Exercise objective: In the data below, find every line that has the string "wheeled", and copy it.

Manipulation episode records
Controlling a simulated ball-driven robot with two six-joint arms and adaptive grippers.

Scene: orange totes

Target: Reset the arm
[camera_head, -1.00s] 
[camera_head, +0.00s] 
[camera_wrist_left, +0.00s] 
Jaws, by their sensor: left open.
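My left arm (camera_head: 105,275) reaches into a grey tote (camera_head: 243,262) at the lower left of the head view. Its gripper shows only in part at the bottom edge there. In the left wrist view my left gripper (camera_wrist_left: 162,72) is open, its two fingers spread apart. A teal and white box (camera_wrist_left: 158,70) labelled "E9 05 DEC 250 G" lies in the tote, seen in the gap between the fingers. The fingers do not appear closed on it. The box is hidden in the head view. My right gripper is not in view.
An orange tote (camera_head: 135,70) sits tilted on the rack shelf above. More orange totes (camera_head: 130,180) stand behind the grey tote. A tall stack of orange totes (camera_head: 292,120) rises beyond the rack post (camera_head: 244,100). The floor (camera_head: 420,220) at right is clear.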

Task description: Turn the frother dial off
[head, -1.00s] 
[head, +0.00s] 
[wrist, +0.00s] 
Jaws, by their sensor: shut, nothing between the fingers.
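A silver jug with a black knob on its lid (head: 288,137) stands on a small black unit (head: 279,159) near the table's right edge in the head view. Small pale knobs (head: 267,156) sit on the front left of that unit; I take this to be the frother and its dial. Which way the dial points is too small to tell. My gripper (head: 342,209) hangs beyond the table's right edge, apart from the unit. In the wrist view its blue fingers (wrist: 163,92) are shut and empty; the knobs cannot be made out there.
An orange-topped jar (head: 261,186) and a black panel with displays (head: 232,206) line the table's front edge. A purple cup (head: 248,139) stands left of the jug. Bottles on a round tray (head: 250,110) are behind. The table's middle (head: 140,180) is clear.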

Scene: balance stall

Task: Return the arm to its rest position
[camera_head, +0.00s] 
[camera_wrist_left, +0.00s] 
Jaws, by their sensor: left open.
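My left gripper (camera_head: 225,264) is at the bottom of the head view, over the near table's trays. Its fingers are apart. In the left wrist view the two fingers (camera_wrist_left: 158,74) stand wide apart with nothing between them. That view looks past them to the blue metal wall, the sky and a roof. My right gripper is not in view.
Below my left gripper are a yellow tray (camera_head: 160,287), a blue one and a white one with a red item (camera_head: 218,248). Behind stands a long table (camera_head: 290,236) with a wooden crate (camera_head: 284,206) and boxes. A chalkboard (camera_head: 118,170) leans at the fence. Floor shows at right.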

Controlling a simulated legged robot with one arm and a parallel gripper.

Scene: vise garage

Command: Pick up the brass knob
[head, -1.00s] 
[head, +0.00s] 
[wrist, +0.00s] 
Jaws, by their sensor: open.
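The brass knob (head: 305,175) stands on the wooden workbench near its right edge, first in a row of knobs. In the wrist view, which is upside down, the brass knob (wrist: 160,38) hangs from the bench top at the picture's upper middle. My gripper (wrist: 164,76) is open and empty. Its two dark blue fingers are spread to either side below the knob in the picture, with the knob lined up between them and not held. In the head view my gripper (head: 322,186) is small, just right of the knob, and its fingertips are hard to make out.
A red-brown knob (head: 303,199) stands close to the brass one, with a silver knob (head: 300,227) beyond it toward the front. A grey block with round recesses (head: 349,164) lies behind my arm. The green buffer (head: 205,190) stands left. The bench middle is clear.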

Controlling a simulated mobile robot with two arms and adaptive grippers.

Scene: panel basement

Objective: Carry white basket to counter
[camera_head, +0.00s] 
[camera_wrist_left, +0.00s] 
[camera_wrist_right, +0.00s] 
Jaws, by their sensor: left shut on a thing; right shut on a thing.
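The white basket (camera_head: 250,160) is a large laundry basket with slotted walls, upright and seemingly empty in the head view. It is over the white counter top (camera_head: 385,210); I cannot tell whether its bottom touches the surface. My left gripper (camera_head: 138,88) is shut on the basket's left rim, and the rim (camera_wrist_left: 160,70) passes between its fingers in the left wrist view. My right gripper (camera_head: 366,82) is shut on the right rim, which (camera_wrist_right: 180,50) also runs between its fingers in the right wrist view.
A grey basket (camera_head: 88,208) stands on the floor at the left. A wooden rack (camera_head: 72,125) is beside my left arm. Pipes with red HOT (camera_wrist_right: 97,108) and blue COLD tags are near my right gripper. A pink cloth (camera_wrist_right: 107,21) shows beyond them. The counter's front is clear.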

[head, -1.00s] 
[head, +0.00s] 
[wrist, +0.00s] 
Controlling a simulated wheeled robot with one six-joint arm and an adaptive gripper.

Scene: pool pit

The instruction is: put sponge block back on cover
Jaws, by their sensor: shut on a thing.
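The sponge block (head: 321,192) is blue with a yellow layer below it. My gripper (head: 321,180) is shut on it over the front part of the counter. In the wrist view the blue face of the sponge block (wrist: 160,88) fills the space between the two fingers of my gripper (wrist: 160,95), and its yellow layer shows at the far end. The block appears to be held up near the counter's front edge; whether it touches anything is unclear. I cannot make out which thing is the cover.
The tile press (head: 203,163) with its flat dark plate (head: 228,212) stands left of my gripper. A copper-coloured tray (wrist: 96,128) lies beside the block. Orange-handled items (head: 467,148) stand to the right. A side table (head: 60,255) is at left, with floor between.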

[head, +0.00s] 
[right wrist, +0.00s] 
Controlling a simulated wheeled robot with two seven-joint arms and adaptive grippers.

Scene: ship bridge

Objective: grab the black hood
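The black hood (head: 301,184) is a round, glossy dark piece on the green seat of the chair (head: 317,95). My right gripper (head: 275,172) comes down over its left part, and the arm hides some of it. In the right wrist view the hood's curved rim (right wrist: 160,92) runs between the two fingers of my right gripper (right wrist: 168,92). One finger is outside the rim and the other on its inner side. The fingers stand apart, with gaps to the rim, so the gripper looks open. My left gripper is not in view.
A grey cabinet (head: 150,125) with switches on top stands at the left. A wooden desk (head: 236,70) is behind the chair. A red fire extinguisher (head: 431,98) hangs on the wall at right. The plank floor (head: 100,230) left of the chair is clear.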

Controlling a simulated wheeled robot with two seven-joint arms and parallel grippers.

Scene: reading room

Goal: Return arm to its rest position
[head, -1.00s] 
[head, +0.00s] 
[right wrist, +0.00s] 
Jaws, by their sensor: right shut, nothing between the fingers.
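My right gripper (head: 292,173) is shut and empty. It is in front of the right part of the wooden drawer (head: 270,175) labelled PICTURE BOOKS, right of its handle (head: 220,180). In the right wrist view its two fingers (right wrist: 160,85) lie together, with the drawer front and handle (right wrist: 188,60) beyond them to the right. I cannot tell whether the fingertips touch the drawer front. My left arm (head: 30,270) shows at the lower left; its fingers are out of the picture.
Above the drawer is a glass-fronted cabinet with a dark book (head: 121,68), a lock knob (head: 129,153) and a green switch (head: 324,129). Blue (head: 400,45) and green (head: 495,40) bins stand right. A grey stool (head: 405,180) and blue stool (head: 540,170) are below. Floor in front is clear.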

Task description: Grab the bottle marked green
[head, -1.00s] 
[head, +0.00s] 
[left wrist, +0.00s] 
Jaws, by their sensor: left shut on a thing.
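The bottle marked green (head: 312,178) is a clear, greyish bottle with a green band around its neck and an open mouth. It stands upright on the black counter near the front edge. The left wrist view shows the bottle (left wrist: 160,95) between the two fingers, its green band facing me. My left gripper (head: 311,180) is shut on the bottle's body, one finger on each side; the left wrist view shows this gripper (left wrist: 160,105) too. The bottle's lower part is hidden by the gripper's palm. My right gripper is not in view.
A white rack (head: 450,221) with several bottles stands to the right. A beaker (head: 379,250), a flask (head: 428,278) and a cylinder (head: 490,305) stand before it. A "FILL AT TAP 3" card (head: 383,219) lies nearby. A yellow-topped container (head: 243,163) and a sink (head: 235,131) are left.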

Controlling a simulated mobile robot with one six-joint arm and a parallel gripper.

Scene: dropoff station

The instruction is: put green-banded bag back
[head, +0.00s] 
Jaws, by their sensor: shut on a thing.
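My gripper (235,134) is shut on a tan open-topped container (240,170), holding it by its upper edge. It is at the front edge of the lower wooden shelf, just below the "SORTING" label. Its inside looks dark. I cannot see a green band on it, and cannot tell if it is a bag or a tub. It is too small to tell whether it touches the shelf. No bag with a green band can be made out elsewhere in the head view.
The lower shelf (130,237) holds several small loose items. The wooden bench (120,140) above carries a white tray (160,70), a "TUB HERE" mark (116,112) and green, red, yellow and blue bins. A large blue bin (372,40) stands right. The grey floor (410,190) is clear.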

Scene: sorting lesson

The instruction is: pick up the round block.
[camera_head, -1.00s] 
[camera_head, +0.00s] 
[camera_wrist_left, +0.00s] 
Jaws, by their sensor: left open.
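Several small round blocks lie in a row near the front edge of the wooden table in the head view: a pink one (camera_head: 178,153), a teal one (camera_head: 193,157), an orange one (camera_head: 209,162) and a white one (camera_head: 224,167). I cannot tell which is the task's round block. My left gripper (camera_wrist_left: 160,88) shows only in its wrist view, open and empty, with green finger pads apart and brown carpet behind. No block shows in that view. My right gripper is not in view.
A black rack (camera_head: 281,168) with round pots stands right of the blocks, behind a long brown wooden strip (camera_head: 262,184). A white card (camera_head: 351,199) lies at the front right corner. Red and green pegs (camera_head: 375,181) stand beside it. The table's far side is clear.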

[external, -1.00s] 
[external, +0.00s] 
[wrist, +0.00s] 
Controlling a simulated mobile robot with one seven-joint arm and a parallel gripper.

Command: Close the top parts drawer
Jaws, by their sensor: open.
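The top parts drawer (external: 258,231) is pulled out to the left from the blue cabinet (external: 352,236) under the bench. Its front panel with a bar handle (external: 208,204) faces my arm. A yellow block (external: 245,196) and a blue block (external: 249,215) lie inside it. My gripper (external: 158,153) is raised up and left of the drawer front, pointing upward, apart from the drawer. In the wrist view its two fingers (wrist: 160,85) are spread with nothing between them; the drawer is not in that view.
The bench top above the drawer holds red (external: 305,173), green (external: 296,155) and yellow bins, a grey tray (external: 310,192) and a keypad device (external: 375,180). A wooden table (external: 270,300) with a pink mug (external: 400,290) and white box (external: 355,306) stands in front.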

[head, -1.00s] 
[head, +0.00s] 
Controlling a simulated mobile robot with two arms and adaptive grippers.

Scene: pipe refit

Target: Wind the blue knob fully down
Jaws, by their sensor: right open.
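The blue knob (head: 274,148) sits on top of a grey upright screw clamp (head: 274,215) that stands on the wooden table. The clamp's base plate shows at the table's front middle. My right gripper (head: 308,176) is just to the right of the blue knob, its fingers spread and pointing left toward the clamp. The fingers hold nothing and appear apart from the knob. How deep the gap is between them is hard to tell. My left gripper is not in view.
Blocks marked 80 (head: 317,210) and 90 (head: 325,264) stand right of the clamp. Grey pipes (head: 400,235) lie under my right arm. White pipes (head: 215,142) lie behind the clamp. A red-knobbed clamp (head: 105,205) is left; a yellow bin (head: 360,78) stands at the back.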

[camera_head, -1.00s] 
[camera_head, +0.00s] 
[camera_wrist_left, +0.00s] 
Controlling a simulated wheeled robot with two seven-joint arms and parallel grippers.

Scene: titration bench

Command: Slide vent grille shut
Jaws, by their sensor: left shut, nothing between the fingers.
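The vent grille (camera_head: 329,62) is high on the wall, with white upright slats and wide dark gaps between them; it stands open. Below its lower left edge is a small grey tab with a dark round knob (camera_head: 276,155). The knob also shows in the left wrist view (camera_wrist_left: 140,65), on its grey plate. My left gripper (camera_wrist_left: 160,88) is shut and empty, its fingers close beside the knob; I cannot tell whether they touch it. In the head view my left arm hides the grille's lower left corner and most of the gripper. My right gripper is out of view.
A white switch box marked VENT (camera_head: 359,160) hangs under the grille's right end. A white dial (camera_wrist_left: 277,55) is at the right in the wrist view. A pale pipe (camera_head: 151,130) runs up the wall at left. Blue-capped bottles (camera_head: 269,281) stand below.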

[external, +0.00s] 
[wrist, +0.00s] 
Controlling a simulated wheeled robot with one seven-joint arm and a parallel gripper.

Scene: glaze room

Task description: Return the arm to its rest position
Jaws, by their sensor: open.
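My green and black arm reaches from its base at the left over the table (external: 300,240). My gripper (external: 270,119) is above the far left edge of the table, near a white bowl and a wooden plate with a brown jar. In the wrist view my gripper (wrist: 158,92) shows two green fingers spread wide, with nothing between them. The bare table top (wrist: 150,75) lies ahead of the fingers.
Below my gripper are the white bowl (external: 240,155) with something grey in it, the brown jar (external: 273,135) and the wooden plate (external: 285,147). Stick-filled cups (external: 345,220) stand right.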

Solved exercise:
Controlling a simulated wheeled robot with one six-joint arm and an adaptive gripper.
Controlling a simulated wheeled robot with two seven-joint arms and adaptive grippers.
Controlling a simulated wheeled robot with two seven-joint arms and parallel grippers.
Controlling a simulated wheeled robot with two seven-joint arms and parallel grippers.
Controlling a simulated wheeled robot with one seven-joint arm and a parallel gripper.

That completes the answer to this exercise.